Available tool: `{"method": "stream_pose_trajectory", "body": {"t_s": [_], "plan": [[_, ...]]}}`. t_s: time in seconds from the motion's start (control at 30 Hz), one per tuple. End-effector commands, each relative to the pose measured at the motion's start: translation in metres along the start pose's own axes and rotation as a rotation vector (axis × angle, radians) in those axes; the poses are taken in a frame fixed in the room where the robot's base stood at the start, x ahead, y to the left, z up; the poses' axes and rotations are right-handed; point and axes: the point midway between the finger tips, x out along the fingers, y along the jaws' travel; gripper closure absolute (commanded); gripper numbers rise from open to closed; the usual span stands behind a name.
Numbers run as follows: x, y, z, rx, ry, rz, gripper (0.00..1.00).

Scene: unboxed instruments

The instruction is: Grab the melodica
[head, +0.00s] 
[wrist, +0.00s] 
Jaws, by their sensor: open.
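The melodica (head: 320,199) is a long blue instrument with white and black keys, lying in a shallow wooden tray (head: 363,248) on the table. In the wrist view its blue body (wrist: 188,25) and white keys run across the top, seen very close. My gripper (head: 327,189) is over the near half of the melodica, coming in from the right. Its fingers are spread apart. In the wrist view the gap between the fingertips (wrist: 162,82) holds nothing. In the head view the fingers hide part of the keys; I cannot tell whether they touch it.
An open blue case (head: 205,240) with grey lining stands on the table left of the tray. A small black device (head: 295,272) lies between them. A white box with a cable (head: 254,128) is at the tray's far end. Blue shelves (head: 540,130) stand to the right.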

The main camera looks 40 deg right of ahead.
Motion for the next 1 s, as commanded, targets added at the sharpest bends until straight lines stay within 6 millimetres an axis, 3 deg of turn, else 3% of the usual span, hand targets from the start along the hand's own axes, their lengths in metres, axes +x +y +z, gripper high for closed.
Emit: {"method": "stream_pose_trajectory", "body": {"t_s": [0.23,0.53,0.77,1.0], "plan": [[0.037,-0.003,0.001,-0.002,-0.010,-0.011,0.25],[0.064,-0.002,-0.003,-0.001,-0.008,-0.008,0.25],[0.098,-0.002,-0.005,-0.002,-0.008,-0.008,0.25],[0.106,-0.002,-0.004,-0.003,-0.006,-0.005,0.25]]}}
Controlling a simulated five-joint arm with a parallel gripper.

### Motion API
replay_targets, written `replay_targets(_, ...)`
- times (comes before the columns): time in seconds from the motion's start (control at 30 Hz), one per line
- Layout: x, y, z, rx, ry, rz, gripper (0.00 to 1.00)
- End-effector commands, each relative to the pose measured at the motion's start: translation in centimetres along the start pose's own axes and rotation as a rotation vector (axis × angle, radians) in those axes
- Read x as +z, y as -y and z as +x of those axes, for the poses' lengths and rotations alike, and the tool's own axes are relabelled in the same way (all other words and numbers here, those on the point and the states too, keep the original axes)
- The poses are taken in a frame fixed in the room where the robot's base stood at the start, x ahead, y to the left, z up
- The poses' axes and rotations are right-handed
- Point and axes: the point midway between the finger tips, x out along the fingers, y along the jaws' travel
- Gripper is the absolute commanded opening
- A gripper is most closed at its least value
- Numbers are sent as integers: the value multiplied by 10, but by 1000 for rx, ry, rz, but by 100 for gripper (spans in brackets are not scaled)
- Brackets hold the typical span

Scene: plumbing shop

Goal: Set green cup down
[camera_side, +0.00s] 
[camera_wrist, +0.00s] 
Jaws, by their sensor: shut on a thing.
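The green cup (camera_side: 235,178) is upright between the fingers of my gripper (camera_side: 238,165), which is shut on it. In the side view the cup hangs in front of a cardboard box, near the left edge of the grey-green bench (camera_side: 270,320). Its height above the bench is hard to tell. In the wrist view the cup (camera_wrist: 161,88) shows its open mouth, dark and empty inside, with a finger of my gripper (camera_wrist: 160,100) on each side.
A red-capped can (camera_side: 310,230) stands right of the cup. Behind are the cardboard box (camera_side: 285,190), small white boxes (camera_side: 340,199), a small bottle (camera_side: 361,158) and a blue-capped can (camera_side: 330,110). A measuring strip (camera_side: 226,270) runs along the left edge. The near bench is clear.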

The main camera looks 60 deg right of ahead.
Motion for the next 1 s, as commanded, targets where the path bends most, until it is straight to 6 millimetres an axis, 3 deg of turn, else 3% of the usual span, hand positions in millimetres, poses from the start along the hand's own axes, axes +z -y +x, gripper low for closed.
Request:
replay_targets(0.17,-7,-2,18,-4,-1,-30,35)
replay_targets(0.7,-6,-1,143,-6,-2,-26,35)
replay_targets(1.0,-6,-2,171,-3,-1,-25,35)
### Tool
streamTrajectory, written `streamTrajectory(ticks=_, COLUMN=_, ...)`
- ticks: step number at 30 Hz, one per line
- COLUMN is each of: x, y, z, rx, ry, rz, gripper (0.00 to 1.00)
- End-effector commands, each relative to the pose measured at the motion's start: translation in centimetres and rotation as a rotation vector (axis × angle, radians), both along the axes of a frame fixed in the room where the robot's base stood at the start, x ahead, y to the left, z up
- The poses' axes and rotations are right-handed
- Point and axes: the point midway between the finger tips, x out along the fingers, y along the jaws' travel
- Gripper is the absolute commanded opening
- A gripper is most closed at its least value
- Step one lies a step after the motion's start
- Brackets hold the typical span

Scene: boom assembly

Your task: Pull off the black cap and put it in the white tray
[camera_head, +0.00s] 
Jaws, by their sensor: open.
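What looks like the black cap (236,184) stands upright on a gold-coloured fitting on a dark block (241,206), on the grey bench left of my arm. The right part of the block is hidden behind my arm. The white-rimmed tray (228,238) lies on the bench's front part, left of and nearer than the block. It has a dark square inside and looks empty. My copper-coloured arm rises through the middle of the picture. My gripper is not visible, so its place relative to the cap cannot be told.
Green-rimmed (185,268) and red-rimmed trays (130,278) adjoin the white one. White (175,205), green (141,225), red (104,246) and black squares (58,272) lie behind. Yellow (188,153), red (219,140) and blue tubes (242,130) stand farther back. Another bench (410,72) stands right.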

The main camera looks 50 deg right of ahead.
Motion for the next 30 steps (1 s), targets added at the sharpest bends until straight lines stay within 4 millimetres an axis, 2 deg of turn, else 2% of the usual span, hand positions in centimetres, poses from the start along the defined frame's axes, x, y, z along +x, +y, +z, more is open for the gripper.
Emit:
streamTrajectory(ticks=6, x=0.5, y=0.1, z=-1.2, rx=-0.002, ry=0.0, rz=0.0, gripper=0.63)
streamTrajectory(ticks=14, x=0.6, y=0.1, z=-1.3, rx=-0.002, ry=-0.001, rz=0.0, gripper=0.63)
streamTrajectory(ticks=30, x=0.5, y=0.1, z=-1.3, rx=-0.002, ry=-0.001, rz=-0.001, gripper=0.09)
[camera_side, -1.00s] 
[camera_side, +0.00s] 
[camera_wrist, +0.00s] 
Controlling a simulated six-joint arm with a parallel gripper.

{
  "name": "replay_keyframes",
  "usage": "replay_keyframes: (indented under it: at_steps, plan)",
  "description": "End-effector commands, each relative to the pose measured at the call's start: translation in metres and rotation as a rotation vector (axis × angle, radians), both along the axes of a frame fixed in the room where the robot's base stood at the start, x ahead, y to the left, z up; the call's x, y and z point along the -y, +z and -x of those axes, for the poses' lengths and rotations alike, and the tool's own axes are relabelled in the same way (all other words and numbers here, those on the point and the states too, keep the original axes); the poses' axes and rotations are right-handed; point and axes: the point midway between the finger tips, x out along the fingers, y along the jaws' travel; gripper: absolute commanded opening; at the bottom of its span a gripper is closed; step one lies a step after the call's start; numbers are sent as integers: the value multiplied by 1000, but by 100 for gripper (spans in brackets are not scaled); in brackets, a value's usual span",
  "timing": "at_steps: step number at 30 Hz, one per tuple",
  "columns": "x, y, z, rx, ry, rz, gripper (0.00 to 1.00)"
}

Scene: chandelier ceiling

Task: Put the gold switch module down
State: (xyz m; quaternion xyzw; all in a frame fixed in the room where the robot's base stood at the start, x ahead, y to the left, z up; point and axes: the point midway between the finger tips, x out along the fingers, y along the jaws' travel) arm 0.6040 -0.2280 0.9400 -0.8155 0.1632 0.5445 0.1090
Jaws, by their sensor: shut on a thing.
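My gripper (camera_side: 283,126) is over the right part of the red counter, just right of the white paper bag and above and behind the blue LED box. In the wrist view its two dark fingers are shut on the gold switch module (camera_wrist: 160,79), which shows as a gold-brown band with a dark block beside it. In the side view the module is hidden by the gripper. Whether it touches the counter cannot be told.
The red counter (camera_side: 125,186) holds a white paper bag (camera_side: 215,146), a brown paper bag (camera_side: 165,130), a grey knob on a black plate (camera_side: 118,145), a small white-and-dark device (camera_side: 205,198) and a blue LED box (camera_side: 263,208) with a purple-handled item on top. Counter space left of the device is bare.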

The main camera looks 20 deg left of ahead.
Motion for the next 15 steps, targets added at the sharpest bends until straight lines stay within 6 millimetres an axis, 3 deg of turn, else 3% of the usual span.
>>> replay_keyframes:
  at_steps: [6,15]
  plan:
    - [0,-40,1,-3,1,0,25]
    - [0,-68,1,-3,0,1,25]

--------------------------------

EXERCISE REQUIREMENTS: What is the number of lines in the listing that include the word "stay"? Give that number and nothing else.

EXERCISE OUTPUT: 3